### STATED EXERCISE
Every entry must be repeated exactly. Exclude all pictures.

### TASK INPUT
★ ★ ★ ★

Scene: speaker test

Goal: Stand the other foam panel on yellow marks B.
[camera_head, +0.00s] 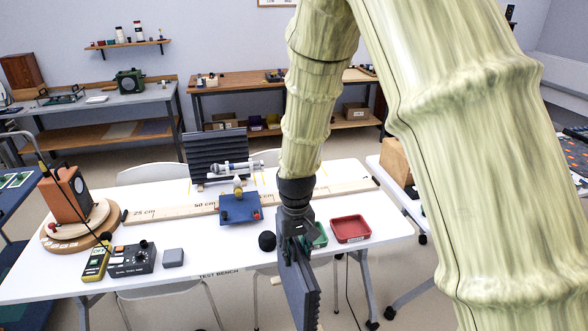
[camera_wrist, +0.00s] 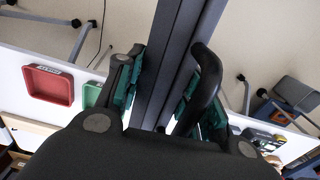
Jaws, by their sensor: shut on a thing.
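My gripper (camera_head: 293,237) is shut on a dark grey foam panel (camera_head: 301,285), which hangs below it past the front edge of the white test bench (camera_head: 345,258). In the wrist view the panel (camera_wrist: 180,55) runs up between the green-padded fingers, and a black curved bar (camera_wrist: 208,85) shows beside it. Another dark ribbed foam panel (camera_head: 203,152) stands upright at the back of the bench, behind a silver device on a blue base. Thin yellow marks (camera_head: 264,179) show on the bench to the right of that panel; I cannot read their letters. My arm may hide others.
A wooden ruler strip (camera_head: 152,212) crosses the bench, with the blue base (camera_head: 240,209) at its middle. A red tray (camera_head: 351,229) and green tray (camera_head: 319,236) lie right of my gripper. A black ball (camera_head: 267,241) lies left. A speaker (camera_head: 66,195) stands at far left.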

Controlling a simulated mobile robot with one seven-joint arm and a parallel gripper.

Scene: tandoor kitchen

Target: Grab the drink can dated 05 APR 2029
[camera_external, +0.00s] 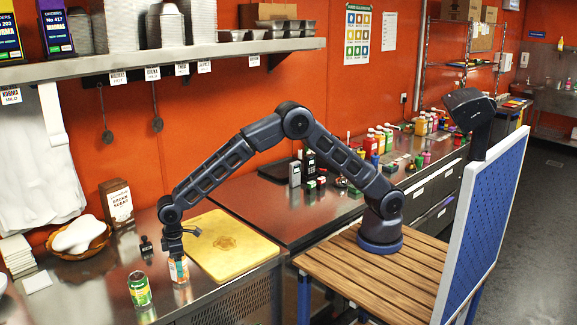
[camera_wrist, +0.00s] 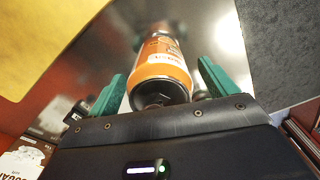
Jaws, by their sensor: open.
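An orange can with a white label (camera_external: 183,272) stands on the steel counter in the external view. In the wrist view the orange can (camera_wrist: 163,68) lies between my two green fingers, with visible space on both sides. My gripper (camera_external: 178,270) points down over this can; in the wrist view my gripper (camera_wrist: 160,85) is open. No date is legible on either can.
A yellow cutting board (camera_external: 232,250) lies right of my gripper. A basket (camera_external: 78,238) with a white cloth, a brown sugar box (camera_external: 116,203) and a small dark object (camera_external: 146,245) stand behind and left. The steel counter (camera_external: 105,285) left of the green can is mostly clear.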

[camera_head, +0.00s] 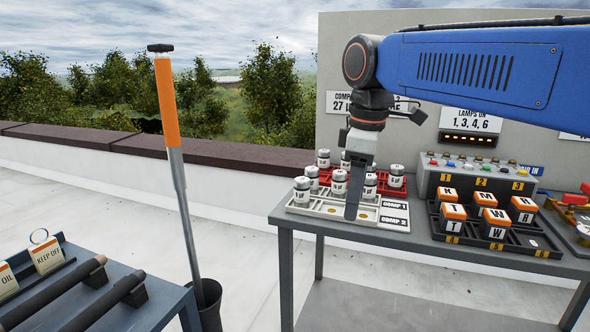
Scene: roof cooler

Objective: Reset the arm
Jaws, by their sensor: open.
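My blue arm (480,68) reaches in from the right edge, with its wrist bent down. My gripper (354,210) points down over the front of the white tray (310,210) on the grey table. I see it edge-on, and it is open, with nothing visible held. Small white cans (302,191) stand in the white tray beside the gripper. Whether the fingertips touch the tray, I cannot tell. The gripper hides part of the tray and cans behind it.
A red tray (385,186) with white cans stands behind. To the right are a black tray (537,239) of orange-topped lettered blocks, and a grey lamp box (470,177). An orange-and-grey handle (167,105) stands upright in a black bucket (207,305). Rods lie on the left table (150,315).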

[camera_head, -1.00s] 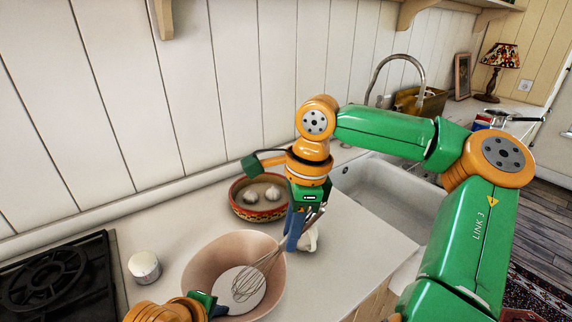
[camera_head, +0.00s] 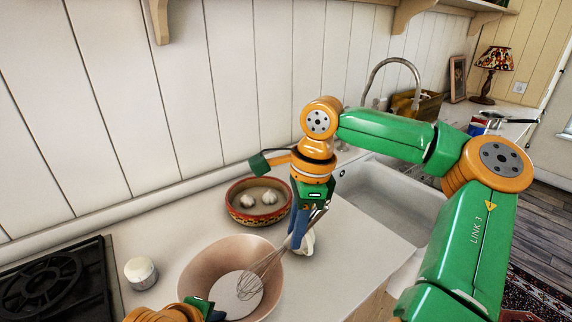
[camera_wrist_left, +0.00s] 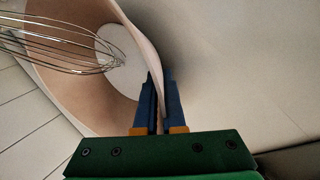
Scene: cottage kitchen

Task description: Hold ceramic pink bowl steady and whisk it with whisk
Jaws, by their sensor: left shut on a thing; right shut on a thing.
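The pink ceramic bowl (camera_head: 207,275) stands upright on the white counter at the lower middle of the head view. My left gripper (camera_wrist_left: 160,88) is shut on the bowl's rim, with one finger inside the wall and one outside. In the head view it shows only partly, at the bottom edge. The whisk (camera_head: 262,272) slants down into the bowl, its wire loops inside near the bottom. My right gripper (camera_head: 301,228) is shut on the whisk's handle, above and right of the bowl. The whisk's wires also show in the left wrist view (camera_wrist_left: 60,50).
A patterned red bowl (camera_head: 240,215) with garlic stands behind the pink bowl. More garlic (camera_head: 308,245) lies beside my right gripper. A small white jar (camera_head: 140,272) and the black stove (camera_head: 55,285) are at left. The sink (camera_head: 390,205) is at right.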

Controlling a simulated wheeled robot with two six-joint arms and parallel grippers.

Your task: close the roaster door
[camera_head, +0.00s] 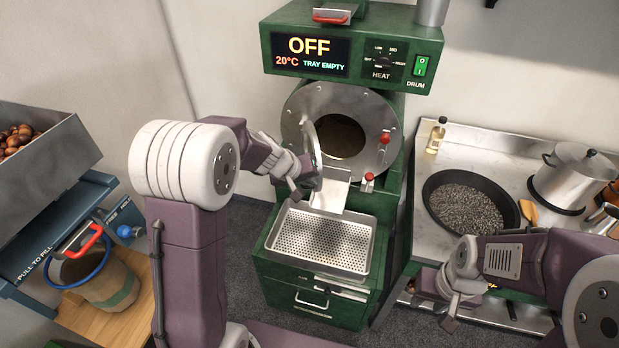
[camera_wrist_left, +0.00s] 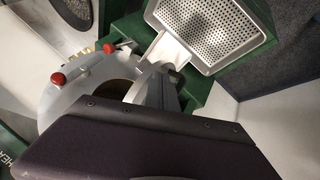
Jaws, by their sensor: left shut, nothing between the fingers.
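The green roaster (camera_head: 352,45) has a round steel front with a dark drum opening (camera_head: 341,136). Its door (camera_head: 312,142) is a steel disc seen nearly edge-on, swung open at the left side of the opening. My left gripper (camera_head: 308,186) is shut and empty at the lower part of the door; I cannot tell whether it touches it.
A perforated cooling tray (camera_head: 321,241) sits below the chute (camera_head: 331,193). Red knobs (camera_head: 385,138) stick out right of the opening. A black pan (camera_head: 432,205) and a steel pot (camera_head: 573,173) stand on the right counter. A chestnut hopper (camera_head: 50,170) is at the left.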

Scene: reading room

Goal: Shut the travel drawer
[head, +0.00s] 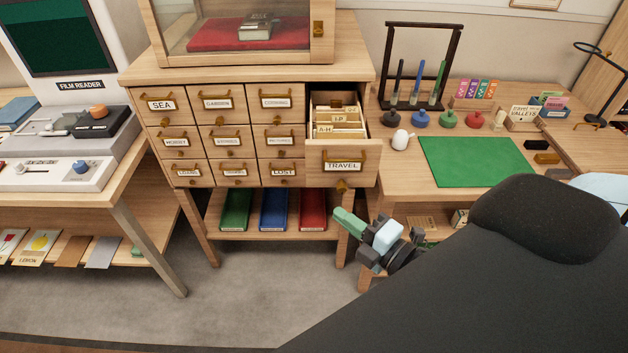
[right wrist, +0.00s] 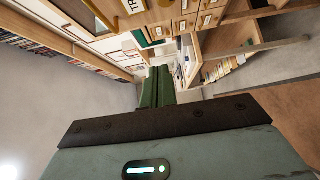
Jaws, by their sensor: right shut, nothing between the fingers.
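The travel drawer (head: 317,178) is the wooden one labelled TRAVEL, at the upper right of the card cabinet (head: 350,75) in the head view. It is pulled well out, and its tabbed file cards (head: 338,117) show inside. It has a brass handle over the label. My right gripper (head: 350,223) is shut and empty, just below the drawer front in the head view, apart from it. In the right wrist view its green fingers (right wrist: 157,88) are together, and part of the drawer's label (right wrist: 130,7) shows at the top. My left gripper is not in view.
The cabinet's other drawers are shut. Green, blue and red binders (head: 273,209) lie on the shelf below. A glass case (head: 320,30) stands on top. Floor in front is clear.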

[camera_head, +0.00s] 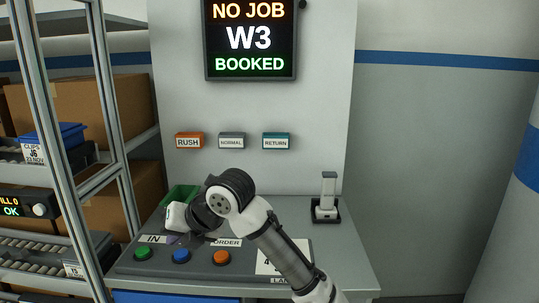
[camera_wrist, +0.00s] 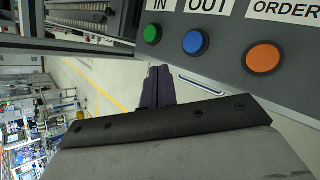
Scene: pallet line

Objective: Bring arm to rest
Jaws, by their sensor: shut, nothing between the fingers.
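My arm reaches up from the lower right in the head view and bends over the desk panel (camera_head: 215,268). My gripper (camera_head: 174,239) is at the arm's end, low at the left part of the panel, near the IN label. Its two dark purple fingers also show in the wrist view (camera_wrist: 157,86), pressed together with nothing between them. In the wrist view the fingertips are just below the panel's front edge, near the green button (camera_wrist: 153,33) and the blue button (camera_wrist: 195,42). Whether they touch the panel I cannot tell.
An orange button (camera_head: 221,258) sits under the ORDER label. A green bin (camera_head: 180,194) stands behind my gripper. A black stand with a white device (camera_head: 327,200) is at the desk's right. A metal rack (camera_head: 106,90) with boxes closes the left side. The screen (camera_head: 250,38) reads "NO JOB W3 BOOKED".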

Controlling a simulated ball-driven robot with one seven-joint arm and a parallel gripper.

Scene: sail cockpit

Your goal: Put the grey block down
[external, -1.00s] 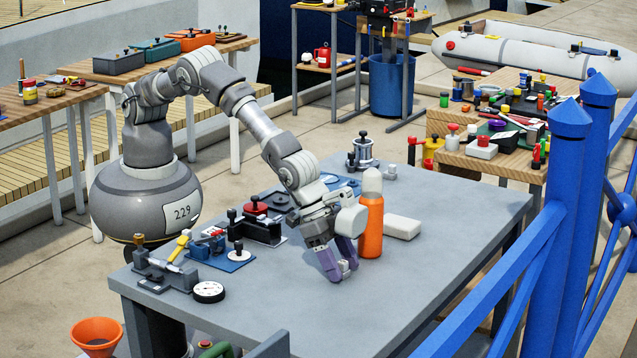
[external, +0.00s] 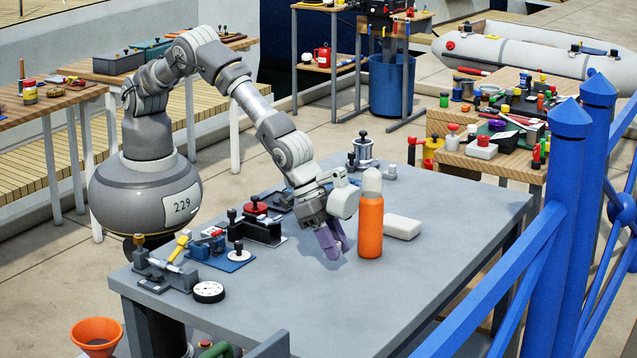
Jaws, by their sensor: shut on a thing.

★ ★ ★ ★

### THE OUTPUT
Scene: speaker test

Goal: Stand the other foam panel on yellow marks B.
[camera_head, +0.00s] 
[camera_wrist, +0.00s] 
Jaws, by their sensor: shut on a thing.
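My gripper (camera_head: 293,237) is shut on a dark grey foam panel (camera_head: 301,285), which hangs below it past the front edge of the white test bench (camera_head: 345,258). In the wrist view the panel (camera_wrist: 180,55) runs up between the green-padded fingers, and a black curved bar (camera_wrist: 208,85) shows beside it. Another dark ribbed foam panel (camera_head: 203,152) stands upright at the back of the bench, behind a silver device on a blue base. Thin yellow marks (camera_head: 264,179) show on the bench to the right of that panel; I cannot read their letters. My arm may hide others.
A wooden ruler strip (camera_head: 152,212) crosses the bench, with the blue base (camera_head: 240,209) at its middle. A red tray (camera_head: 351,229) and green tray (camera_head: 319,236) lie right of my gripper. A black ball (camera_head: 267,241) lies left. A speaker (camera_head: 66,195) stands at far left.

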Controlling a simulated mobile robot with one seven-joint arm and a parallel gripper.

Scene: tandoor kitchen

Target: Grab the drink can dated 05 APR 2029
[camera_external, +0.00s] 
[camera_wrist, +0.00s] 
Jaws, by their sensor: open.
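An orange can with a white label (camera_external: 183,272) stands on the steel counter in the external view. In the wrist view the orange can (camera_wrist: 163,68) lies between my two green fingers, with visible space on both sides. My gripper (camera_external: 178,270) points down over this can; in the wrist view my gripper (camera_wrist: 160,85) is open. No date is legible on either can.
A yellow cutting board (camera_external: 232,250) lies right of my gripper. A basket (camera_external: 78,238) with a white cloth, a brown sugar box (camera_external: 116,203) and a small dark object (camera_external: 146,245) stand behind and left. The steel counter (camera_external: 105,285) left of the green can is mostly clear.

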[camera_head, +0.00s] 
Scene: roof cooler

Objective: Reset the arm
Jaws, by their sensor: open.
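My blue arm (480,68) reaches in from the right edge, with its wrist bent down. My gripper (354,210) points down over the front of the white tray (310,210) on the grey table. I see it edge-on, and it is open, with nothing visible held. Small white cans (302,191) stand in the white tray beside the gripper. Whether the fingertips touch the tray, I cannot tell. The gripper hides part of the tray and cans behind it.
A red tray (385,186) with white cans stands behind. To the right are a black tray (537,239) of orange-topped lettered blocks, and a grey lamp box (470,177). An orange-and-grey handle (167,105) stands upright in a black bucket (207,305). Rods lie on the left table (150,315).

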[camera_head, -1.00s] 
[camera_head, +0.00s] 
[camera_wrist_left, +0.00s] 
Scene: cottage kitchen

Task description: Hold ceramic pink bowl steady and whisk it with whisk
Jaws, by their sensor: left shut on a thing; right shut on a thing.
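The pink ceramic bowl (camera_head: 207,275) stands upright on the white counter at the lower middle of the head view. My left gripper (camera_wrist_left: 160,88) is shut on the bowl's rim, with one finger inside the wall and one outside. In the head view it shows only partly, at the bottom edge. The whisk (camera_head: 262,272) slants down into the bowl, its wire loops inside near the bottom. My right gripper (camera_head: 301,228) is shut on the whisk's handle, above and right of the bowl. The whisk's wires also show in the left wrist view (camera_wrist_left: 60,50).
A patterned red bowl (camera_head: 240,215) with garlic stands behind the pink bowl. More garlic (camera_head: 308,245) lies beside my right gripper. A small white jar (camera_head: 140,272) and the black stove (camera_head: 55,285) are at left. The sink (camera_head: 390,205) is at right.

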Controlling a simulated wheeled robot with two six-joint arms and parallel grippers.

Your task: close the roaster door
[camera_head, +0.00s] 
[camera_wrist_left, +0.00s] 
Jaws, by their sensor: left shut, nothing between the fingers.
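The green roaster (camera_head: 352,45) has a round steel front with a dark drum opening (camera_head: 341,136). Its door (camera_head: 312,142) is a steel disc seen nearly edge-on, swung open at the left side of the opening. My left gripper (camera_head: 308,186) is shut and empty at the lower part of the door; I cannot tell whether it touches it.
A perforated cooling tray (camera_head: 321,241) sits below the chute (camera_head: 331,193). Red knobs (camera_head: 385,138) stick out right of the opening. A black pan (camera_head: 432,205) and a steel pot (camera_head: 573,173) stand on the right counter. A chestnut hopper (camera_head: 50,170) is at the left.

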Scene: reading room

Goal: Shut the travel drawer
[head, +0.00s] 
[right wrist, +0.00s] 
Jaws, by their sensor: right shut, nothing between the fingers.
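The travel drawer (head: 317,178) is the wooden one labelled TRAVEL, at the upper right of the card cabinet (head: 350,75) in the head view. It is pulled well out, and its tabbed file cards (head: 338,117) show inside. It has a brass handle over the label. My right gripper (head: 350,223) is shut and empty, just below the drawer front in the head view, apart from it. In the right wrist view its green fingers (right wrist: 157,88) are together, and part of the drawer's label (right wrist: 130,7) shows at the top. My left gripper is not in view.
The cabinet's other drawers are shut. Green, blue and red binders (head: 273,209) lie on the shelf below. A glass case (head: 320,30) stands on top. Floor in front is clear.

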[camera_head, +0.00s] 
[camera_wrist, +0.00s] 
Scene: pallet line

Objective: Bring arm to rest
Jaws, by their sensor: shut, nothing between the fingers.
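My arm reaches up from the lower right in the head view and bends over the desk panel (camera_head: 215,268). My gripper (camera_head: 174,239) is at the arm's end, low at the left part of the panel, near the IN label. Its two dark purple fingers also show in the wrist view (camera_wrist: 157,86), pressed together with nothing between them. In the wrist view the fingertips are just below the panel's front edge, near the green button (camera_wrist: 153,33) and the blue button (camera_wrist: 195,42). Whether they touch the panel I cannot tell.
An orange button (camera_head: 221,258) sits under the ORDER label. A green bin (camera_head: 180,194) stands behind my gripper. A black stand with a white device (camera_head: 327,200) is at the desk's right. A metal rack (camera_head: 106,90) with boxes closes the left side. The screen (camera_head: 250,38) reads "NO JOB W3 BOOKED".

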Controlling a simulated ball-driven robot with one seven-joint arm and a parallel gripper.

Scene: sail cockpit

Your goal: Put the grey block down
[external, -1.00s] 
[external, +0.00s] 
Jaws, by their sensor: shut on a thing.

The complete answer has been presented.